The Natural Stone Bridge and Caves is found at the end of Stone Bridge Road off of route 9. To reach the Natural Stone Bridge and Caves coming from the North, follow the Northway I-87 until you reach exit 26. The exit will take you to Stone Bridge Road, which you will follow for about 2 miles before reaching Natural Stone Bridge and Caves.

If you are coming from the South, again take the Northway I-87 to Exit 26. From there get on Route 9, which you will follow for 1/2 a mile. When you reach the intersection, take Stone Bridge Road and continue for another 2.5 miles until you reach Natural Stone Bridge and Caves.

Tours

There are a couple different options for touring the park. For those just looking to see the natural sights along the trail, a self-guided tour is a great option. The tour will take about an hour to complete (and that is with plenty of stops for photos).

The Adventure Tour: The Adventure Tour is a four hour rigorous tour that includes walking, climbing, crawling, kneeling, and walking through water. The Adventure Tour is recommended for those who are more physically fit and able to complete all tasks. Minimum age for the tour is 13.

Snowshoeing: In the winter time snowshoeing of the additional 14.5 miles of trails is available.

Hours

May through September: 9am to 6pm (Last ticket sold at 4:30pm)

September through October: 10am to 5pm(Last ticket sold at 3:30pm)

Adventure tours are available four days a week (Wed., Fri., Sat. and Sun.) in July and August. Self Guided Tours are available daily from May to October.

Winter hours: 10am to 4pm (Fri., Sat. and Sun.)

Fees

Self-Guided Tour: $16 for adults, $8.50 for children (ages 5-12)

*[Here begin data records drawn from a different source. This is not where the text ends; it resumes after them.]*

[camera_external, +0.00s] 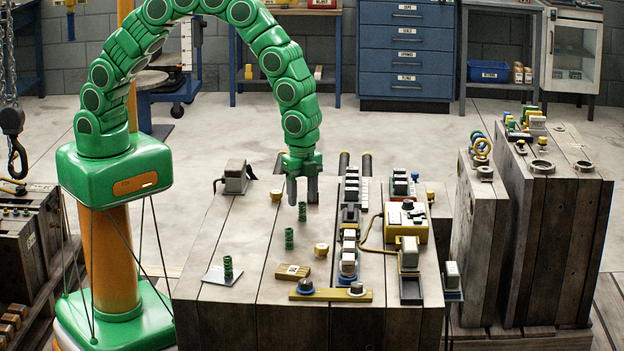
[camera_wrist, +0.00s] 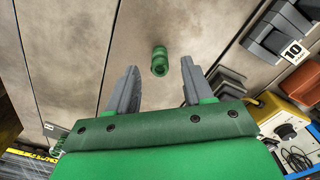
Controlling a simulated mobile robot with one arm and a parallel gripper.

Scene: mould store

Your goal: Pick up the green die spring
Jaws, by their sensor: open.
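Three green die springs stand on the wooden table. One green die spring (camera_external: 302,211) is just below my gripper (camera_external: 302,195); a second spring (camera_external: 289,238) stands nearer the camera, and a third spring (camera_external: 228,267) stands on a pale plate at the front left. In the wrist view, one green spring (camera_wrist: 159,61) lies beyond and between the two grey fingertips of my gripper (camera_wrist: 160,72), with a gap on both sides. My gripper is open and empty, pointing down. Whether the fingertips reach the spring's height I cannot tell.
A pale plate (camera_external: 214,277), a yellow hex piece (camera_external: 321,250) and a wooden block (camera_external: 293,272) lie nearby. Rails with grey blocks (camera_external: 350,213) and a yellow control box (camera_external: 405,222) stand to the right. A grey clamp-like piece (camera_external: 236,177) is left. The tabletop around the springs is mostly clear.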

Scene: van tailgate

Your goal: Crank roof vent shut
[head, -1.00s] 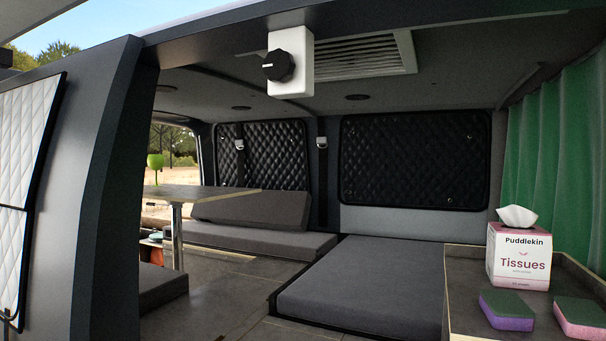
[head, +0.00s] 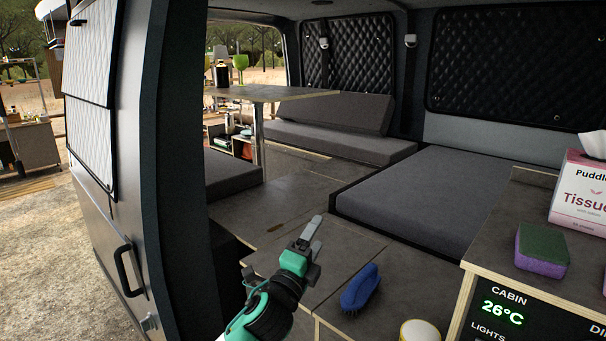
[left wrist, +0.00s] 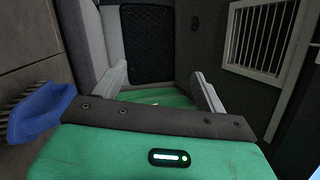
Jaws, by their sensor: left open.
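The roof vent's slatted grille (left wrist: 262,38) shows at the upper right of the left wrist view, in a pale frame. The white housing with the black crank knob is out of view in both current frames. My left gripper (head: 311,236) is at the lower middle of the head view, over the van floor by the tailgate. In the left wrist view its two grey fingers (left wrist: 160,88) stand wide apart, with nothing between them. It is apart from the vent. My right gripper is not in view.
A blue brush (head: 361,288) lies on the low surface right of my left gripper. The right counter holds a sponge (head: 542,250) and a tissue box (head: 580,192). A table (head: 270,93) stands behind, left of the grey cushions (head: 415,205). The van's side pillar (head: 165,170) rises at left.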

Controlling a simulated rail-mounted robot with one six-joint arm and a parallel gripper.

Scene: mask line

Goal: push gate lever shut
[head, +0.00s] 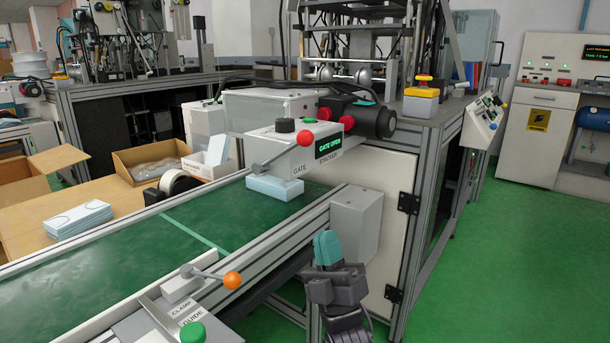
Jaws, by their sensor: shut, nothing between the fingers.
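The gate lever is a metal rod with a red ball knob (305,138), set on the front of a pale control box (272,146) labelled GATE and STACKER. The box's display (328,146) reads GATE OPEN in green. The rod slants from the red knob down to the left. My gripper (327,248) points up at the bottom centre, its teal fingertips together and empty. In the picture it is below and slightly right of the lever, clearly apart from it, near a grey box on the machine's side.
A second lever with an orange knob (232,281) stands on the near rail, by a CLAMP GUIDE label and a green button (192,333). A green conveyor belt (130,262) runs under the control box, with light-blue masks (274,187) on it. Green floor at right is clear.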

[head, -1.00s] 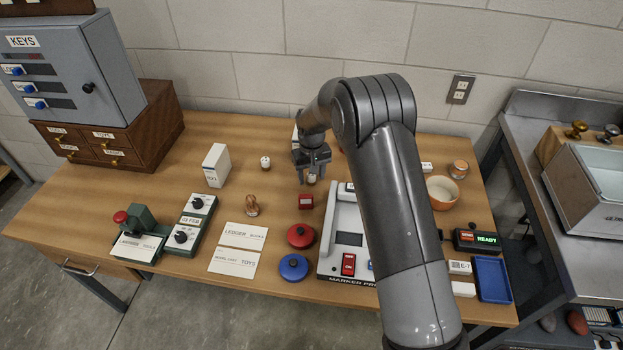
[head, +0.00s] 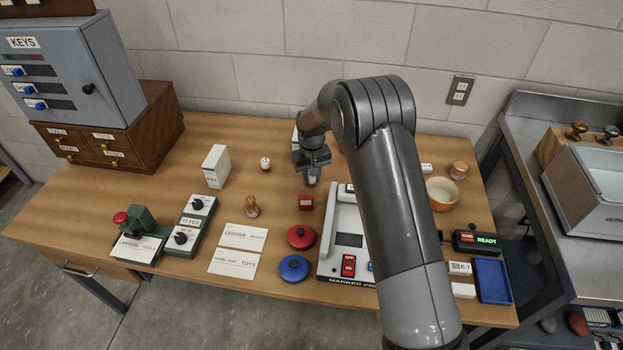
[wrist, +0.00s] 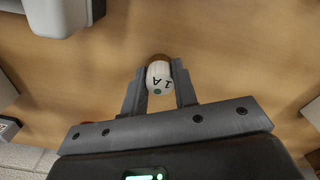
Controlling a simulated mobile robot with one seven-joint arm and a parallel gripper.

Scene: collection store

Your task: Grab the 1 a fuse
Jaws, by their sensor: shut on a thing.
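The 1 A fuse (wrist: 158,78) is a small white, ribbed, rounded piece marked "1 A" with a green dot. In the wrist view it sits between the two fingers of my gripper (wrist: 160,85), which is shut on it. In the head view my gripper (head: 311,176) is over the back middle of the wooden table, and the pale fuse (head: 311,181) shows just under the fingers. I cannot tell whether the fuse still touches the table.
A similar small white piece (head: 265,163) stands to the left, near a white box (head: 216,167). A red block (head: 305,202), a red disc (head: 301,237) and the marker press (head: 346,240) lie in front. The table between them is partly clear.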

Adventure Tour: $100 per person

Snowshoeing: $13.50 for adults, $8 for children (5-12) with an additional $5 fee for snowshoe rental.

Tips for Visiting

  • Wear sneakers. While the trail is fairly easy, there is quite a bit of uneven terrain that can get slippery when wet.
  • There will likely be no service in the area, so be prepared for that.
  • Be sure to leave some time for the other family friendly activities available at the Natural Stone Bridge and Caves. These include digging for dinosaur bones, rock climbing walls, disc golf, gemstone making, and jewelry making.
  • On your way out, or way in, stop at the Stone Bridge Ice Cream shop at the corner of Stone Bridge Rd and Rt 9 for your selection of over 40 flavors of soft serve ice cream, coffee floats, and vanilla chai tea freezes.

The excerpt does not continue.